This is my purse. I have talked about how I keep a bunch of stuff in my bag at any given point, but let me take a moment on this chilled out Sunday to stress that: I am a big advocator of keeping as much as possible on your person at one time. On New Years Eve? I had a kobe beef cheeseburger, a bottle of champagne, a bubbler, a sack of weed, three packs of cigarettes, a few lip glosses and a box of condoms in this beat up Versace. (Yeah, I know. I party like a fat and hopeful 22-year old boy.)
This is the way you get to live if you are a woman. Yes, we pay seven dollars a month to shove cotton sticks up our vaginas and that sucks, but you want to know what else we get to do? Reach in to a sack and pull out that half of a burrito we were saving for later. You ever seen a man stick half a burrito in his jean pocket? No. If you have, I hope you stood up and left cause homeboy was crazy.

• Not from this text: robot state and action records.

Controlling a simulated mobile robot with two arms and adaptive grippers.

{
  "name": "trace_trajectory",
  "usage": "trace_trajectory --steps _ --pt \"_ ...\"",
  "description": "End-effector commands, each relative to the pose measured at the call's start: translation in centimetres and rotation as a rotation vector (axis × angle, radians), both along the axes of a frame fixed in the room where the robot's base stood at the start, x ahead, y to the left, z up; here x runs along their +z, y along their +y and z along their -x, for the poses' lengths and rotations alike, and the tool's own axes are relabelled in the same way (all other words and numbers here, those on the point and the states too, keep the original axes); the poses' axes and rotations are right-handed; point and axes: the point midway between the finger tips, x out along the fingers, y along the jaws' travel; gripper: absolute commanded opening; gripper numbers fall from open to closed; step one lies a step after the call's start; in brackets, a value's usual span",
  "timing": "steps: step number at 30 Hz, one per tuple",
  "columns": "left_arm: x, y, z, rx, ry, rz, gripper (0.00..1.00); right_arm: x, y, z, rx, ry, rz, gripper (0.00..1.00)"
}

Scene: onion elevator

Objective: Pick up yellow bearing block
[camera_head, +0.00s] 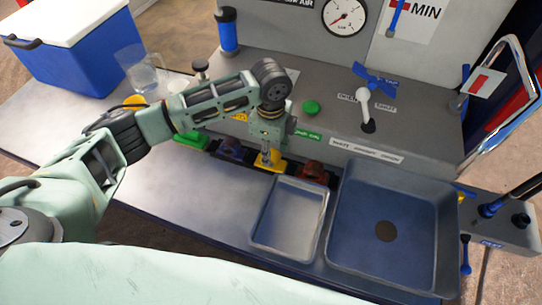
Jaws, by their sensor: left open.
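The yellow bearing block (278,165) sits in a dark rack (252,163) along the front foot of the grey machine. My left arm comes in from the left, bends at a dark joint above the rack and points down. My left gripper (267,158) is right over the yellow block, its open fingers close to the block's top and partly hiding it. I cannot tell whether the fingers touch it. A dark blue block (230,150) is left of the yellow one, and a red block (314,172) is right of it. My right gripper is out of view.
A green block (190,139) is farther left in the row. A small grey tray (290,214) and a larger blue-grey tray (393,228) stand in front and to the right. A white-lidded blue cooler (85,60) is at back left. The counter's left front is clear.

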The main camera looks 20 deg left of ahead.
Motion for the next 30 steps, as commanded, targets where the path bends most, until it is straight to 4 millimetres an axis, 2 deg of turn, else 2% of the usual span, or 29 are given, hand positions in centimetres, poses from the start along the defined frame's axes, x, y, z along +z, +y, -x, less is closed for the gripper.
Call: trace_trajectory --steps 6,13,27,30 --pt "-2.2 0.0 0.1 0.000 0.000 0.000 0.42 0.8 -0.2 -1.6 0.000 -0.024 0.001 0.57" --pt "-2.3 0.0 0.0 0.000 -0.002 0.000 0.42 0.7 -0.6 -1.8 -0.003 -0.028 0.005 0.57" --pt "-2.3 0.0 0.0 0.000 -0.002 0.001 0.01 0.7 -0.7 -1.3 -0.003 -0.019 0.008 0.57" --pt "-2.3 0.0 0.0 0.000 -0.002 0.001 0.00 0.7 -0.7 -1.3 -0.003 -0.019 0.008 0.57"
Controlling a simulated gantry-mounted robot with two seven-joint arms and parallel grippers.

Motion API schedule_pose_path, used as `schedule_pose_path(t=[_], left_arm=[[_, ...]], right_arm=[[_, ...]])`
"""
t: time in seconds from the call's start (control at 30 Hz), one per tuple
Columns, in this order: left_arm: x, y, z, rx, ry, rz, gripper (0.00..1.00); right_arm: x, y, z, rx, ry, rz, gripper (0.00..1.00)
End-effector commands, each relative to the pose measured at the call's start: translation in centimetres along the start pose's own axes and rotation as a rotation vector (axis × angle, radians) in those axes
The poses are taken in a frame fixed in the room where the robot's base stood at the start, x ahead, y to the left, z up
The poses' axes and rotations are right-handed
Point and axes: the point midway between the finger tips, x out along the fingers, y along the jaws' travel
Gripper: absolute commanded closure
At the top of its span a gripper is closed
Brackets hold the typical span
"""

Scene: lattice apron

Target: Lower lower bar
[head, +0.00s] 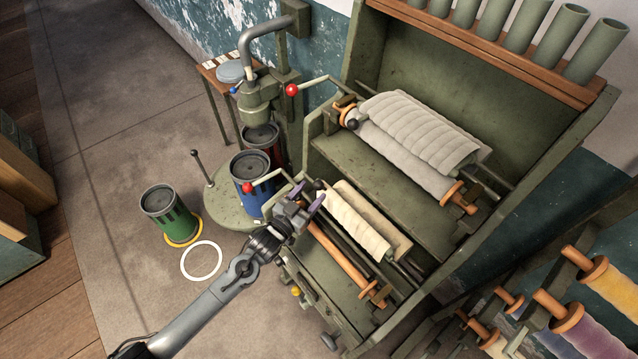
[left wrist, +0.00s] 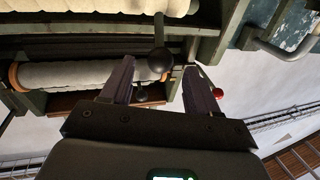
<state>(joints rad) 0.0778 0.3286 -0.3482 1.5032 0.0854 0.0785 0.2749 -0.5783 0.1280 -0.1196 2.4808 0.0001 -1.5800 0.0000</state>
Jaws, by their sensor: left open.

I’ve been doing a better job about digging out the receipts, but you can bet that I’ll always be keeping a fresh set of hoop earrings, extra headphones, a mini Snickers I stole from the office, my pepper spray, a notebook, three or four pens, a pack of smokes, a small bottle of Tabasco sauce that I stole from a room service tray once and more bobby pins than you’d need to perfect every prom up-do in the world.
I love you, purse. You are my best friend.